Guy Novès est le plus grand entraîneur de l'histoire du rugby français. Il lui a consacré plus de 40 ans de sa vie, d'abord au Stade Toulousain, avec lequel il a tout gagné, puis au XV de France. Quatre ans après sa fin de carrière, il se raconte dans un livre intitulé "la tête haute".
De son enfance, dans un milieu modeste ancré dans la valeur travail, à son éviction du poste d'entraîneur-sélectionneur du XV de France - en passant par ses années comme prof d'éducation physique au collège de Pibrac, et de joueur puis d'entraîneur au Stade Toulousain - dans son livre autobiographique Guy Novès se raconte "la tête haute" (publié le 4 mars dernier par les éditions Hugo Sport).
Guy Novès c'est "l'homme aux 1 000 matchs" (et même un peu plus) en 42 ans de carrière, dont 1/4 comme joueur et les 3/4 comme entraîneur. Après 2 titres de champion de France en tant que joueur et 7 sélections sous le maillot tricolore (dont une fameuse victoire contre les "All Blacks" à Toulouse en novembre 1977), il est devenu le plus grand entraîneur de l'histoire du rugby français : aux commandes du Stade Toulousain il a remporté 100 matches de Coupe d'Europe, 4 titres de champions d'Europe et 10 titres de champion de France.
Milieu modeste et valeur travail
Derrière ce palmarès et sa réputation d'homme de caractère, qui ne mâche pas ses mots et n'aime pas partager son autorité, son livre révèle quelqu'un plein de sensibilité, aimant sa famille, ses proches et "tous ceux qui l'aiment", et reconnaissant envers tous ceux qui l'ont entouré et épaulé pour réaliser l'exceptionnelle carrière qu'il a réussie : Serge Laïrle, Yannick Bru et tant d'autres.
Je suis né de parents issus d'un milieu modeste : ils m'ont légué la valeur du travail, que j'ai essayé de transmettre à mes 3 enfants.

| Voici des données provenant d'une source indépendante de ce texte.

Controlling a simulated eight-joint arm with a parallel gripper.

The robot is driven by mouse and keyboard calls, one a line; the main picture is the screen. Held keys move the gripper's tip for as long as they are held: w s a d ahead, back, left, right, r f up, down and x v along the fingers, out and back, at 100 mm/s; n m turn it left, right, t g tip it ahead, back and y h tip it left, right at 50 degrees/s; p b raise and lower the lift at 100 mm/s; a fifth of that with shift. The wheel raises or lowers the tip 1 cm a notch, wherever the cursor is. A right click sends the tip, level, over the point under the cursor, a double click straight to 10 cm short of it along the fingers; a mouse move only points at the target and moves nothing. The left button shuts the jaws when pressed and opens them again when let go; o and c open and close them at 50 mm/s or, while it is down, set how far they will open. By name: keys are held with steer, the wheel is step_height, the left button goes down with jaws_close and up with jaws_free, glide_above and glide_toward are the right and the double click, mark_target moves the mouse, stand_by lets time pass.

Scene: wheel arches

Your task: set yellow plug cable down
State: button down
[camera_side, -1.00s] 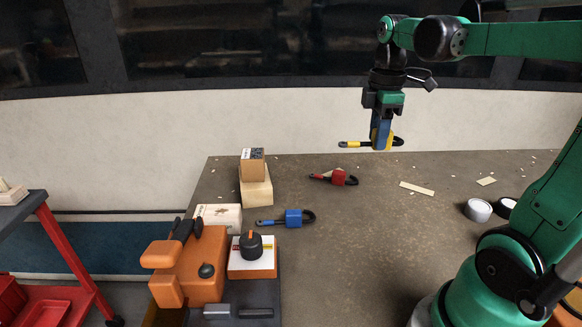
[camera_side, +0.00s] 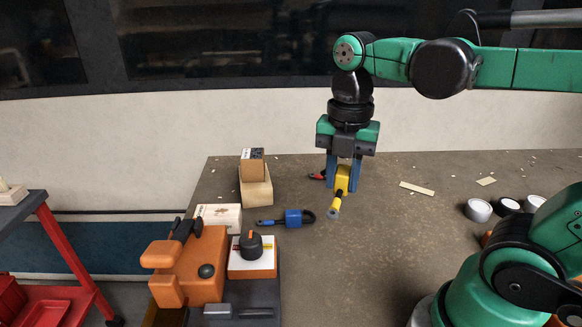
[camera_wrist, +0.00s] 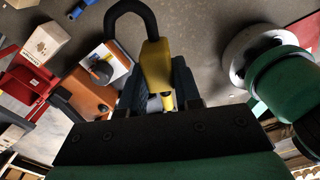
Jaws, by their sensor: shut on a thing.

Mon père me disait toujours : "si tu veux un toit au-dessus de ta tête il te faut construire ta maison" : comme mon frère, j'ai construit ma maison de Toulouse de A à Z et je peux vous assurer que couler du béton dehors par -4°c sans l'avoir appris, cela vous forge.
La valeur travail : c'est le socle sur lequel Guy Novès s'est bâti. Dans le sport, il a commencé par l'athlétisme : il est aujourd'hui toujours détenteur du record de France du 1 200 m Cadets, établi le 4 juillet 1971. Puis il s'essaie au rugby : sa vitesse fait de lui un ailier naturel, et il marque plusieurs essais dès son 1er match.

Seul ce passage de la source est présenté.